Entries taken from a collection:
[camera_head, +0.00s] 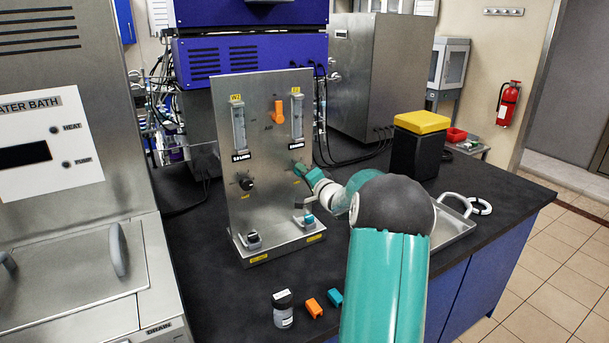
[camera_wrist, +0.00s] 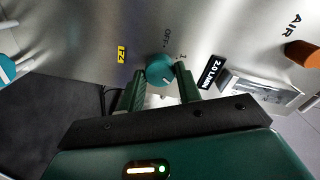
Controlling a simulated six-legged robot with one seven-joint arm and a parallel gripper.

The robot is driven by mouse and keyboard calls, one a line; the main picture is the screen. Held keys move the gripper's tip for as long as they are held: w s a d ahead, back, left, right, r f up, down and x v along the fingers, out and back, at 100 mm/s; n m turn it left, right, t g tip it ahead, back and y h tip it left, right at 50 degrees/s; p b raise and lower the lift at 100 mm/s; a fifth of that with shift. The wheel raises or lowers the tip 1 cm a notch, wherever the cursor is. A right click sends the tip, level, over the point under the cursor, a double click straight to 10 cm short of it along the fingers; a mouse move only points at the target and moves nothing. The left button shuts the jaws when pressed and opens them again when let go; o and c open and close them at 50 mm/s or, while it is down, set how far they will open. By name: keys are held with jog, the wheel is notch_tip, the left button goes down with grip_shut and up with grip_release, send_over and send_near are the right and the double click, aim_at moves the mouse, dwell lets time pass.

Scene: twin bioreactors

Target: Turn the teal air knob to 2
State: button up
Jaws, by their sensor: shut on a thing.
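The teal knob (camera_wrist: 160,70) is on the upright steel panel (camera_head: 265,140), with OFF and 1 marks beside it in the wrist view. A 2.0 L/MIN label sits to its right there. My gripper (camera_wrist: 161,88) is shut on the knob, one dark green finger on each side. In the head view my gripper (camera_head: 308,173) reaches the panel's right side, below the right flow tube (camera_head: 297,117); it largely hides the knob. Which mark the knob points to, I cannot tell.
The panel also has an orange AIR handle (camera_head: 278,112), a black knob (camera_head: 246,183) and a second flow tube (camera_head: 238,128). A jar (camera_head: 283,310), an orange block (camera_head: 314,308) and a teal block (camera_head: 335,298) sit on the bench in front. A steel tray (camera_head: 455,226) is at right.

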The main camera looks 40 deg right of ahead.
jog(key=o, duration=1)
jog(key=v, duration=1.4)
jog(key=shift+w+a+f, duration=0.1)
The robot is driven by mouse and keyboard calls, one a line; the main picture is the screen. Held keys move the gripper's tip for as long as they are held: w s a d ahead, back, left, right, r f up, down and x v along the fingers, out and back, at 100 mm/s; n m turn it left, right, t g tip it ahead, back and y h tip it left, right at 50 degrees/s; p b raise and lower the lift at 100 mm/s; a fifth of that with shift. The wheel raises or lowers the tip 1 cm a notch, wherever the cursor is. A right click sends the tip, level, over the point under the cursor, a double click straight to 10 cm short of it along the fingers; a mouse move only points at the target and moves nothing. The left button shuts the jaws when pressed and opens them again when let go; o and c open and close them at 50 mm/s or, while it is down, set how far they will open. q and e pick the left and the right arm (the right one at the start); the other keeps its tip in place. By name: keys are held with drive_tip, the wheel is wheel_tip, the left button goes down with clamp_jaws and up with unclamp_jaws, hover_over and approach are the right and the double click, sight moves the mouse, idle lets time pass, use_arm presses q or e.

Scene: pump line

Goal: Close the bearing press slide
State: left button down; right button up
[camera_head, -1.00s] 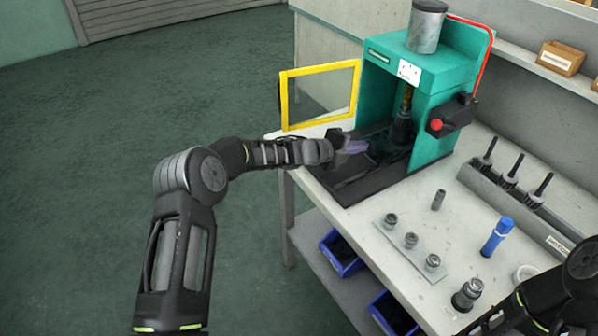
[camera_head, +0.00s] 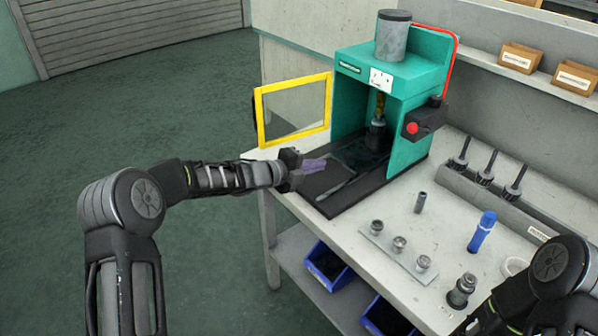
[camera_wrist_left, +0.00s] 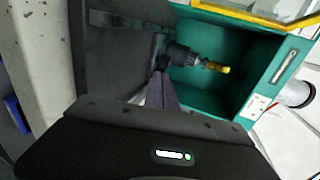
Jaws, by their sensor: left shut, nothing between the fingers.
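The teal bearing press (camera_head: 410,75) stands on the bench with its yellow-framed guard door (camera_head: 262,118) swung open to the left. A dark base with a slide track (camera_head: 335,200) extends out of the press's front opening. I cannot clearly tell the slide plate from the track. My left gripper (camera_head: 318,164) is shut and empty, its purple fingers just above the outer part of the track. In the left wrist view the fingers (camera_wrist_left: 162,92) point at the dark ram tooling (camera_wrist_left: 180,56) inside the press; contact with the slide cannot be told. My right gripper is out of frame.
A dark box with a red button (camera_head: 412,128) sits on the press's right side. A plate with several metal bearings (camera_head: 398,244), a blue cylinder (camera_head: 482,232) and a tool rack (camera_head: 500,200) stand to the right. Blue bins (camera_head: 328,264) are below. The floor at left is clear.

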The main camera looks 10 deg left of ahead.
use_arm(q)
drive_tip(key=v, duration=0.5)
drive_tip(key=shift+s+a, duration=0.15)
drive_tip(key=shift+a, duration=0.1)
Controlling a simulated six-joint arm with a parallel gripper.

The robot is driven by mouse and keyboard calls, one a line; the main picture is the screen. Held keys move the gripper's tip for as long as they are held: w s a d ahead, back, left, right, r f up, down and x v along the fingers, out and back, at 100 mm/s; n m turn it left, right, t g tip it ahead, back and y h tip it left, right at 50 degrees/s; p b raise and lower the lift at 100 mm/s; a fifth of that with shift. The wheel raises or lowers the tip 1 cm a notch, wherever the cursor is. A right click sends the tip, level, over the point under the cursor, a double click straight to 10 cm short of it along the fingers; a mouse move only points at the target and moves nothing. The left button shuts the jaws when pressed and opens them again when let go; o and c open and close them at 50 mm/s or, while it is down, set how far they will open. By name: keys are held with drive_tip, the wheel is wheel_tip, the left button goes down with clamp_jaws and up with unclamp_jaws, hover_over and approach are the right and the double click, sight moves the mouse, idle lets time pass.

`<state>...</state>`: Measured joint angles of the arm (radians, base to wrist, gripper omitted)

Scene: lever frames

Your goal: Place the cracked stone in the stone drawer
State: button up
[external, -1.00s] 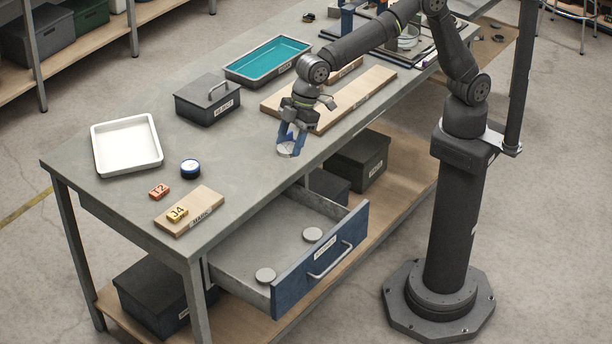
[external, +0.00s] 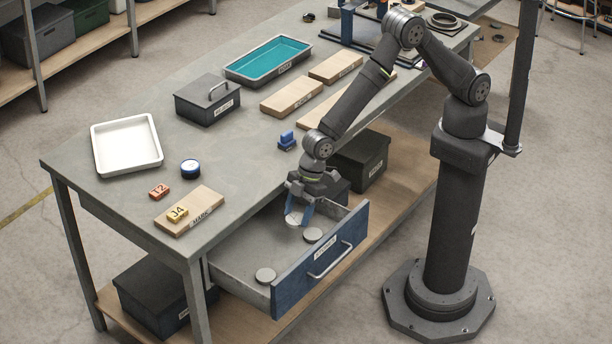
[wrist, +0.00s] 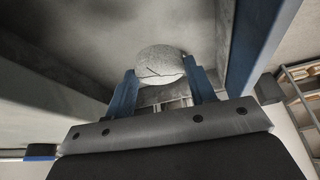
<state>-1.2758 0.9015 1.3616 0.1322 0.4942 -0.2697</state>
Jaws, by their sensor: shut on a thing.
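The cracked stone (external: 293,218) is a pale grey disc held between the blue fingers of my gripper (external: 299,214). In the wrist view the stone (wrist: 160,66) shows a dark crack line, with my gripper's fingers (wrist: 163,88) on both sides of it. The stone drawer (external: 240,252) is pulled open below the table, with a blue front and a metal handle. My gripper is over the far part of the drawer, pointing down. I cannot tell whether the stone touches the drawer floor. Two grey discs (external: 312,235) (external: 265,275) lie in the drawer.
On the table (external: 130,200) are a white tray (external: 127,168), a dark lidded box (external: 207,104), a teal-lined tray (external: 268,62) and wooden boards (external: 291,96). A blue stamp-like block (external: 287,140) stands near the table edge.

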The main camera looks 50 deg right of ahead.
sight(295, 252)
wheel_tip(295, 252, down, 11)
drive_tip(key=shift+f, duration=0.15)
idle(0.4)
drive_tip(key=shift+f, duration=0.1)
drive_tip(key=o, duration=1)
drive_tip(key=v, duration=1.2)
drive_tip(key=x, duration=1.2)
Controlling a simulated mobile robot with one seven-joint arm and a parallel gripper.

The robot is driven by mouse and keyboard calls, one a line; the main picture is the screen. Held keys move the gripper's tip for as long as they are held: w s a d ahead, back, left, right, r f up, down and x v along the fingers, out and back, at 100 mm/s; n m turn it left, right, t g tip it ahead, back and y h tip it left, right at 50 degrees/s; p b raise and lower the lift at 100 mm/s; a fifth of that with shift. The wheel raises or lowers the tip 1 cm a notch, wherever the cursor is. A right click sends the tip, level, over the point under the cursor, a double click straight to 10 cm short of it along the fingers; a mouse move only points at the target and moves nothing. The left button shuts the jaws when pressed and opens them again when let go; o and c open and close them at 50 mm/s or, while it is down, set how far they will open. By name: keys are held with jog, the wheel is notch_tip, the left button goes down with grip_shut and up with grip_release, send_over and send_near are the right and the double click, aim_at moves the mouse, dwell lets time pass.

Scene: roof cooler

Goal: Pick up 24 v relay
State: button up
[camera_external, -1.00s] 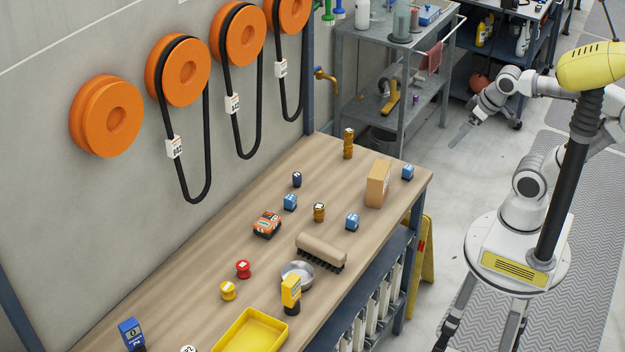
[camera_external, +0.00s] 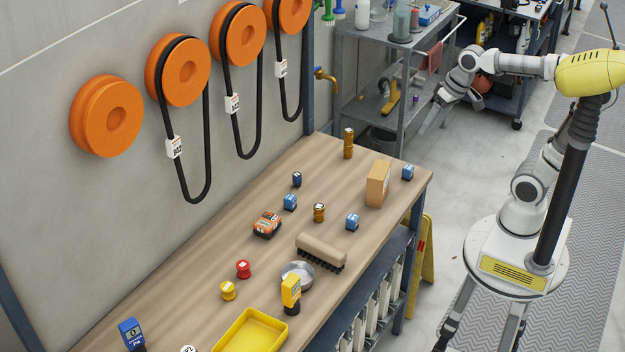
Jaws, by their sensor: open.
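Three small blue blocks with dark bases, which look like relays, stand on the wooden bench: one near the middle (camera_external: 290,202), one nearer the front edge (camera_external: 352,221), and one at the far right corner (camera_external: 407,172). Their labels are too small to read, so I cannot tell which is the 24 V relay. My gripper (camera_external: 427,122) is open and empty. It is in the air beyond the bench's far right corner, in front of the grey shelf cart in the picture, apart from all the blocks.
On the bench (camera_external: 190,258), a cardboard box (camera_external: 378,184) stands close to the corner block. A brass fitting (camera_external: 348,144), brush (camera_external: 321,251), orange device (camera_external: 267,224), metal bowl (camera_external: 299,273) and yellow tray (camera_external: 250,333) also stand there. The grey cart (camera_external: 360,100) is behind.

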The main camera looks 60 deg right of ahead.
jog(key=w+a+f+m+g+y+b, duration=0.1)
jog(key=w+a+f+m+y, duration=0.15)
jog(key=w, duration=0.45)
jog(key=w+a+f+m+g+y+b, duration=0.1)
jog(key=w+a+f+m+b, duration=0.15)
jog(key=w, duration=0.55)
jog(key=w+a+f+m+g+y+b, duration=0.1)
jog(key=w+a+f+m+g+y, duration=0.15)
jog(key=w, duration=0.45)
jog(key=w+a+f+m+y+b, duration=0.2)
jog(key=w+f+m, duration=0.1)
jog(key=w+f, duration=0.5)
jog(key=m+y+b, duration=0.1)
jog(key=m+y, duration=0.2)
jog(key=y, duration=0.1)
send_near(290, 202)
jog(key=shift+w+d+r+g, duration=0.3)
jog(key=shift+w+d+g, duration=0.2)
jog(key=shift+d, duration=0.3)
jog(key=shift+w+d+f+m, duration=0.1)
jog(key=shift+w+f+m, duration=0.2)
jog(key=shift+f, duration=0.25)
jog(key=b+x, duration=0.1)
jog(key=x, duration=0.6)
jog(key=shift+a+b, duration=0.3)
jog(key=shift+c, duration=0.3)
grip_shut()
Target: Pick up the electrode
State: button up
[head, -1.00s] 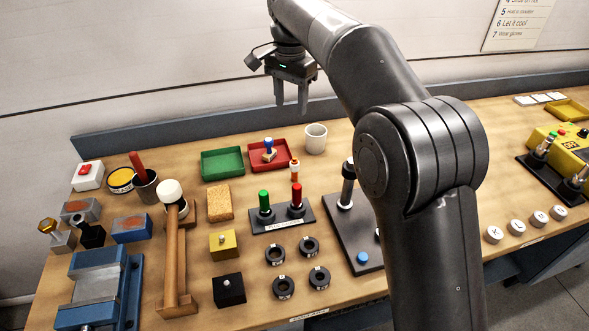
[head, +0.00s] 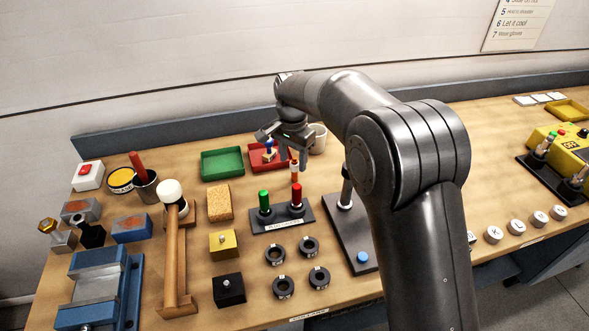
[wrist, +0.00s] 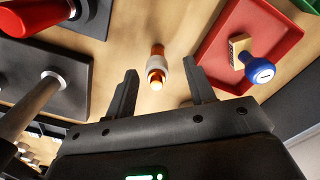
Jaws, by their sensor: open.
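The small upright piece with a copper-orange body and a white collar, which looks like the electrode (head: 294,172), stands on the bench just behind the red-handled post. In the wrist view the electrode (wrist: 157,66) appears between the two fingertips, a little nearer the left one, with wood around it. My gripper (head: 290,163) is open and empty, pointing down above the electrode. In the wrist view my gripper (wrist: 162,78) shows both fingers apart. I cannot tell how far the tips are above it, and neither finger visibly touches it.
A red tray (head: 255,168) with a blue-knobbed stamp (wrist: 261,71) lies close behind. A black stand (head: 271,227) with green and red handles is just in front. A white mug (head: 318,137) and a dark plate with a post (head: 340,215) stand to the right.

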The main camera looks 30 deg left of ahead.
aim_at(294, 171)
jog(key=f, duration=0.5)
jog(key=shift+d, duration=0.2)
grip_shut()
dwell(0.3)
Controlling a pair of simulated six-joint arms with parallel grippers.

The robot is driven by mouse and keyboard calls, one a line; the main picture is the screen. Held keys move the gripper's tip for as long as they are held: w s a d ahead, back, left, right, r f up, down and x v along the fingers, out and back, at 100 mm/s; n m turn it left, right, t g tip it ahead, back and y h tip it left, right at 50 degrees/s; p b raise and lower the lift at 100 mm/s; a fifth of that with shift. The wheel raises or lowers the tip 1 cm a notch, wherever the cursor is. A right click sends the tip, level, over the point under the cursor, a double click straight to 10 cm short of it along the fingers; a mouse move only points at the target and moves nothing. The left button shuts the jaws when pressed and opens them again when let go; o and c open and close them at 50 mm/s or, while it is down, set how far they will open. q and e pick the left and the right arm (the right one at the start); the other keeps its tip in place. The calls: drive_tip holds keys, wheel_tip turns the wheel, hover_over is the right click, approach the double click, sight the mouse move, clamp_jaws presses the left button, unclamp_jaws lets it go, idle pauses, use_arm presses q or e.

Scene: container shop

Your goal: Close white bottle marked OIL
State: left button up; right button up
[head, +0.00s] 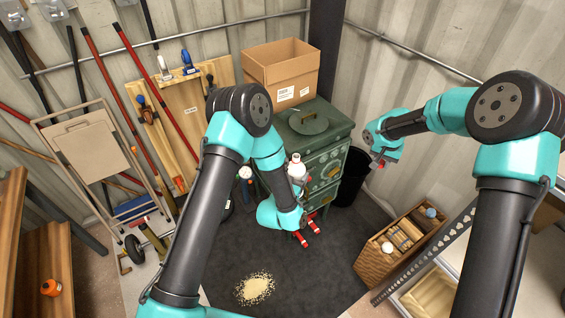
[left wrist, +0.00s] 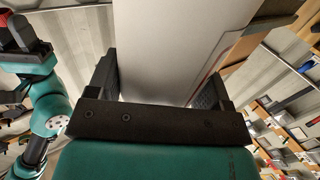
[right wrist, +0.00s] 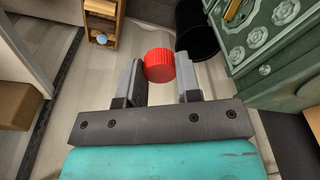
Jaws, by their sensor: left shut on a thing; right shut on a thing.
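The white bottle (head: 297,169) is upright in my left gripper (head: 298,186), in front of the green cabinet. In the left wrist view the bottle's pale body (left wrist: 165,50) fills the space between the fingers (left wrist: 158,85). Its OIL marking cannot be read. A red ridged cap (right wrist: 159,65) is between the fingertips of my right gripper (right wrist: 160,75), apart from the bottle. In the head view my right gripper (head: 377,161) is to the right of the bottle, and the cap is tiny there.
Spilled grains (head: 255,289) lie on the dark mat.

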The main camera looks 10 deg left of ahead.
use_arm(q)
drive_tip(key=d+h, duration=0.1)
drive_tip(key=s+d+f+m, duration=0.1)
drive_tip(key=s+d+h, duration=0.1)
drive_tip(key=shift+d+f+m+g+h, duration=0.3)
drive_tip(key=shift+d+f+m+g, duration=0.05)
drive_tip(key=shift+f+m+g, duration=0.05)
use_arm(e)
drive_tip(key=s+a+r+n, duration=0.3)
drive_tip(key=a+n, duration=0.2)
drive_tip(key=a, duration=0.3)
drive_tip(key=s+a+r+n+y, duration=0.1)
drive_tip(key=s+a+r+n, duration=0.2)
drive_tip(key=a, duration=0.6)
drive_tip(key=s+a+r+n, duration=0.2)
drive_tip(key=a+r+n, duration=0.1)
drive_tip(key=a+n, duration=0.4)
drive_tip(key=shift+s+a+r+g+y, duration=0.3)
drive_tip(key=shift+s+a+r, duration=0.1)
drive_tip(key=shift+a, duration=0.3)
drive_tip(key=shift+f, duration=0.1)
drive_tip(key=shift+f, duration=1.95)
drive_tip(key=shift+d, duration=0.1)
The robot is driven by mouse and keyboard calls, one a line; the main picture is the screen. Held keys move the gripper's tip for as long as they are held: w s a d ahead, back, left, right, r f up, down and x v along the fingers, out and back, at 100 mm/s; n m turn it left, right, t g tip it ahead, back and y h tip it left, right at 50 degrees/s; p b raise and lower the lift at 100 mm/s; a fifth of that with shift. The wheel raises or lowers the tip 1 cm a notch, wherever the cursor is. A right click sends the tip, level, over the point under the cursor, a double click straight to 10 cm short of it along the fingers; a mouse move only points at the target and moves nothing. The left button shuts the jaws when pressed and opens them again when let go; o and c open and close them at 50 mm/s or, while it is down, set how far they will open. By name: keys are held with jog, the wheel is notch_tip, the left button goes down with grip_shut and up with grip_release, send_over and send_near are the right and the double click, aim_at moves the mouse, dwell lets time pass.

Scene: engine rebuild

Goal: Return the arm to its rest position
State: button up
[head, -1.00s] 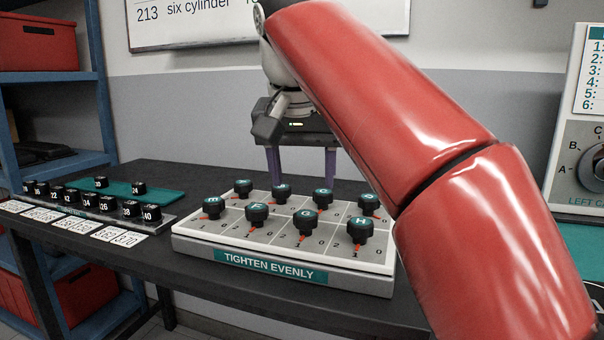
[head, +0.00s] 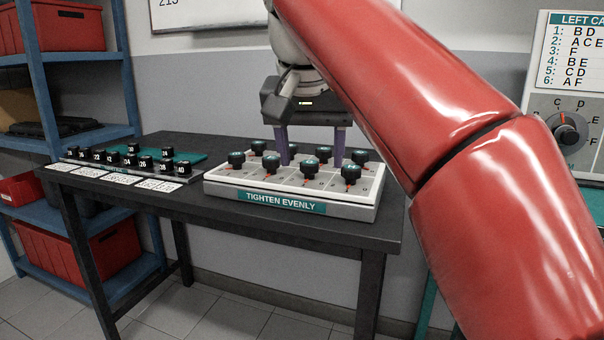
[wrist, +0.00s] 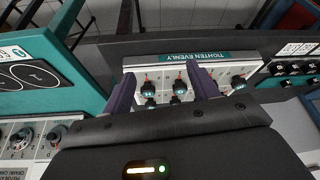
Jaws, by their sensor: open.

BRIEF:
Restate word for word only the lines from where the entries begin through the one with "Controlling a simulated six-legged"; omit the pictures.

CORRECT OUTPUT:
[camera_head, +0.00s] 
[camera_wrist, +0.00s] 
Controlling a simulated six-legged robot with one seven-joint arm and a parallel gripper.

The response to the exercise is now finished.